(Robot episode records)
---

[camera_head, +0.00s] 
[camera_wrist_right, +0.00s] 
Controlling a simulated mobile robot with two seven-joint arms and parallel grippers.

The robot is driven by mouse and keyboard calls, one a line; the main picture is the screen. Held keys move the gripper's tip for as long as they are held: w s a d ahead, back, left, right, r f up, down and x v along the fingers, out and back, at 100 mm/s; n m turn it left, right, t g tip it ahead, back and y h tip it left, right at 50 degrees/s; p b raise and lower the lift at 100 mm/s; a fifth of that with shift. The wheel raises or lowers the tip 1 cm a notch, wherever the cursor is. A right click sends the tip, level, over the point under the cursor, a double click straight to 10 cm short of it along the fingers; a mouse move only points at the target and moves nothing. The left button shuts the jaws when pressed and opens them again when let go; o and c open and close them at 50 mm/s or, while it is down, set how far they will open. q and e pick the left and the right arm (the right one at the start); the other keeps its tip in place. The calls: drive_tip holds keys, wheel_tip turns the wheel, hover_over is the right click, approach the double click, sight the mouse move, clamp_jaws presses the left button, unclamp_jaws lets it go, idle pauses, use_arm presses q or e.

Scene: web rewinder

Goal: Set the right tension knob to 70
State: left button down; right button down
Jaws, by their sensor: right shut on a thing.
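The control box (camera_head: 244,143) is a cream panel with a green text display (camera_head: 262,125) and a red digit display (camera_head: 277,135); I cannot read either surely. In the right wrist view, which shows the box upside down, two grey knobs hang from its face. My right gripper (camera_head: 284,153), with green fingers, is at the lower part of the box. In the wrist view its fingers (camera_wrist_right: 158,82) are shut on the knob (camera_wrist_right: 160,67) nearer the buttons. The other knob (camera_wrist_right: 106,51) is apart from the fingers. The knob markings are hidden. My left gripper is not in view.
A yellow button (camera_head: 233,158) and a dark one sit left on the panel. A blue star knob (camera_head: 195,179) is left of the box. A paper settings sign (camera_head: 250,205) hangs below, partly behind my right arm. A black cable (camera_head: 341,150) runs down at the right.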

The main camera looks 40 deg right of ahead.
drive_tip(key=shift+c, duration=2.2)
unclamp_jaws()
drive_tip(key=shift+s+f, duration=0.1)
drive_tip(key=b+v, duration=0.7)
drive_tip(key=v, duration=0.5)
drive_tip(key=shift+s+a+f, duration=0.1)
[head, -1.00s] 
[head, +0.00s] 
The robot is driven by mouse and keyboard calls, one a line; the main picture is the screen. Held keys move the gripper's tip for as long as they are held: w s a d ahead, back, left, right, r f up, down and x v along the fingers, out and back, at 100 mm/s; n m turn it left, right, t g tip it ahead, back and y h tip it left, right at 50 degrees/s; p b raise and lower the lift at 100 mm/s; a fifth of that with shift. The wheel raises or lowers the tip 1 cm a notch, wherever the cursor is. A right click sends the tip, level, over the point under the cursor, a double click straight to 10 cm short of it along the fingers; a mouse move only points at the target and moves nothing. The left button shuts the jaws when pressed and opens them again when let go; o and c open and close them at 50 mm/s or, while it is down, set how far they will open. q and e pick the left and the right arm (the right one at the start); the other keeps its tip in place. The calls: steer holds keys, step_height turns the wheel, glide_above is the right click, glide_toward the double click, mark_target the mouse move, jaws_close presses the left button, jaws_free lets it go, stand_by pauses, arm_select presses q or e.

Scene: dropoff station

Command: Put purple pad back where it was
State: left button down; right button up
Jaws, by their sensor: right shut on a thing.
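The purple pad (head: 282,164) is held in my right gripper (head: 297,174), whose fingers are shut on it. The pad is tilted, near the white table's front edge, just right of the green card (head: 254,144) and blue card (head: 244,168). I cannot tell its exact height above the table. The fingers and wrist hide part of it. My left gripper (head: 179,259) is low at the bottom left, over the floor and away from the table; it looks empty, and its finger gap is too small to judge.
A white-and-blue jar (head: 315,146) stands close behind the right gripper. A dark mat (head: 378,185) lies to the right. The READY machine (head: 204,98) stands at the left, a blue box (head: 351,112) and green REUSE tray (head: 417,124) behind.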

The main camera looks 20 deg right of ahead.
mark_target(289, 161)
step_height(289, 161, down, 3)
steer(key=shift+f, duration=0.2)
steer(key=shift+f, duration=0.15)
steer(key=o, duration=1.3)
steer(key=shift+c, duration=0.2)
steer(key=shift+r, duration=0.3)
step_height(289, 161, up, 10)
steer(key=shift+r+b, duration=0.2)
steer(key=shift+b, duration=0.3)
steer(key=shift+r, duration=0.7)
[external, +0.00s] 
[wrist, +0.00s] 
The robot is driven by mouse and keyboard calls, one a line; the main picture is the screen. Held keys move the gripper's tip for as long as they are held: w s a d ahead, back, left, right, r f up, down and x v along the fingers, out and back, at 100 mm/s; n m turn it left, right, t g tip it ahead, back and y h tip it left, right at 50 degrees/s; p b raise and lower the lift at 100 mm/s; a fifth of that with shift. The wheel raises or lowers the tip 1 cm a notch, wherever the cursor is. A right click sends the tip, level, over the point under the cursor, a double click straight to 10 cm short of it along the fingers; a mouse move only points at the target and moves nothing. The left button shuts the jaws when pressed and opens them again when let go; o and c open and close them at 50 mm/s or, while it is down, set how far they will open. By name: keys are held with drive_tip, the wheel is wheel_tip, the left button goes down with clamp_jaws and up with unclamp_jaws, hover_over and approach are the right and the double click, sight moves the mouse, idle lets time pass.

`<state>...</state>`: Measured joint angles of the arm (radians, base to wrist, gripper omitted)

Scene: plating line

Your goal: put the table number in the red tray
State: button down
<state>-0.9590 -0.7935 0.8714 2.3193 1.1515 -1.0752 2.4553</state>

---

> What is asked: Only the lines from the one containing "[head, +0.00s]" through the one containing "State: left button down; right button up" are to be reproduced, exactly as they appear.

> Solution for this exercise:
[head, +0.00s] 
The robot is driven by mouse and keyboard calls, one a line; the main picture is the screen. Held keys move the gripper's tip for as long as they are held: w s a d ahead, back, left, right, r f up, down and x v along the fingers, out and back, at 100 mm/s; n m turn it left, right, t g tip it ahead, back and y h tip it left, right at 50 degrees/s; p b raise and lower the lift at 100 mm/s; a fifth of that with shift. The wheel raises or lowers the tip 1 cm a notch, wherever the cursor is. A right click sends the tip, level, over the point under the cursor, a double click straight to 10 cm short of it along the fingers; a mouse move only points at the target and moves nothing. The left button shuts the jaws when pressed and opens them again when let go; o and c open and close them at 50 mm/s or, while it is down, set how far they will open. q and e pick the left and the right arm (the right one at the start); the other keeps its tip in place. The calls: steer holds keys, step_height turns the wheel, glide_above is the right click, glide_toward the double click, mark_target the mouse move, jaws_close presses the left button, jaws_free lets it go, stand_by pauses, arm_select presses q or e.

Scene: dropoff station

Command: Put purple pad back where it was
State: left button down; right button up

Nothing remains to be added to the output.